Desde os primórdios desta corrida, a evolução 
técnica e o desenvolvimento de novas tecnologias estão diretamente 
ligados à própria existência do evento. A liberdade de criação e a 
preocupação com a eficiência energética dos carros existem
 há anos. Para se ter uma idéia da importância da eficiência nos carros 
que competem, paralelamente à corrida em si existe uma competição que 
premia o carro mais eficiente em termos de consumo de energia.

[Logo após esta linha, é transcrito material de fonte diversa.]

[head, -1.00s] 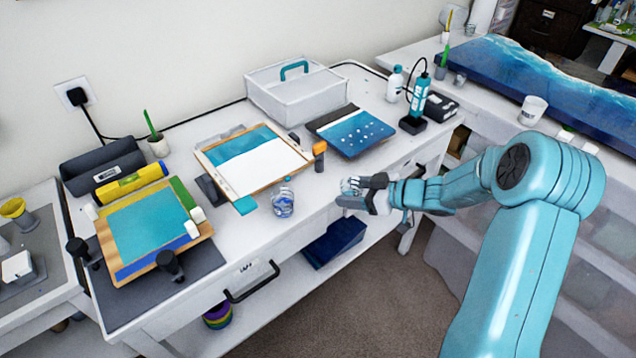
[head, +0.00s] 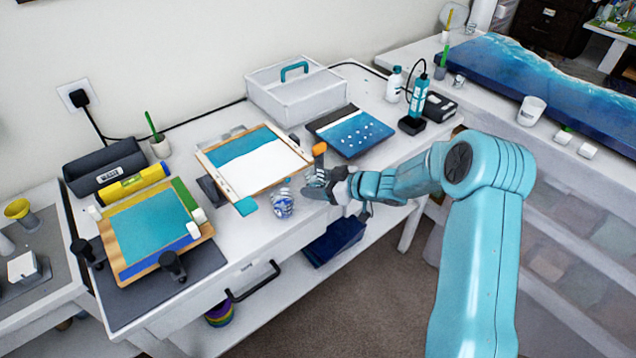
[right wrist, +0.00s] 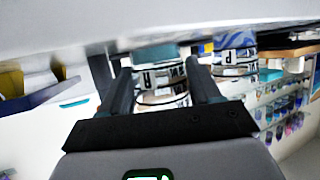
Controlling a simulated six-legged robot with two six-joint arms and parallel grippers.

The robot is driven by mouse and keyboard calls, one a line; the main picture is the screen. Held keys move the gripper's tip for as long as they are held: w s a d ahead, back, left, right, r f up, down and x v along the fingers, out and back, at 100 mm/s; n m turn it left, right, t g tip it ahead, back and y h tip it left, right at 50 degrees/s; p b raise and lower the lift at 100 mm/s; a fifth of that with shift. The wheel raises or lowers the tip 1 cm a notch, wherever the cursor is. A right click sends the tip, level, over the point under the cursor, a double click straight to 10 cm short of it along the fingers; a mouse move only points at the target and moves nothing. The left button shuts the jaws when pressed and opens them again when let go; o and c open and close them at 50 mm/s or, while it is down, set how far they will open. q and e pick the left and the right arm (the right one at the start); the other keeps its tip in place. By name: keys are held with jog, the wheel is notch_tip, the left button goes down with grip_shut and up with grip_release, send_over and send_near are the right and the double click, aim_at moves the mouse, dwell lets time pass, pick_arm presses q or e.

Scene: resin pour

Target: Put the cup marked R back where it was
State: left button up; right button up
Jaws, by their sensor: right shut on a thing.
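My right gripper (head: 318,187) is over the front edge of the white table, shut on a small clear cup. In the right wrist view my right gripper's fingers (right wrist: 161,92) stand on both sides of this cup marked R (right wrist: 150,80). In the head view the held cup is mostly hidden by the gripper. A second cup with blue in it (head: 282,204) stands on the table just left of the gripper. It also shows in the right wrist view (right wrist: 235,45), apart from the held one. My left gripper is not in view.
A framed board (head: 262,172) lies behind the cups, with an orange-topped tool (head: 319,152) near its right corner. A blue dotted panel (head: 352,131) lies farther right. A white box (head: 296,95) stands at the back. A drawer handle (head: 252,282) sticks out in front.

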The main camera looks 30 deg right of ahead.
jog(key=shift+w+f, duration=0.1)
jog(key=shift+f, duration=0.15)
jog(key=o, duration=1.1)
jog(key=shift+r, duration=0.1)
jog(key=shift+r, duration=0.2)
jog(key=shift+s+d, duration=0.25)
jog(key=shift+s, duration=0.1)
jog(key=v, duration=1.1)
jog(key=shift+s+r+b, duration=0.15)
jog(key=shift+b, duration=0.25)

A Audi é a equipe a ser batida há mais de uma 
década. Trouxe para as pistas os motores Diesel competitivos, e agora os
 híbridos. Agora para 2014, o regulamento da categoria principal, a 
LMP1, vai sofrer uma modificação considerável para
 incentivar mais o desenvolvimento de tecnologias limpas, sem perder o 
charme da corrida e as disputas na pista, o bom e velho “mano a mano” 
entre os pilotos.
Nas últimas revisões do regulamento técnico da 
categoria, os principais pontos eram garantir o equilíbrio entre as 
equipes, principalmente entre os motores Diesel e os movidos a gasolina,
 e o controle de gastos, para que a categoria não
 tivesse o fadado destino do encerramento por falta de participantes. 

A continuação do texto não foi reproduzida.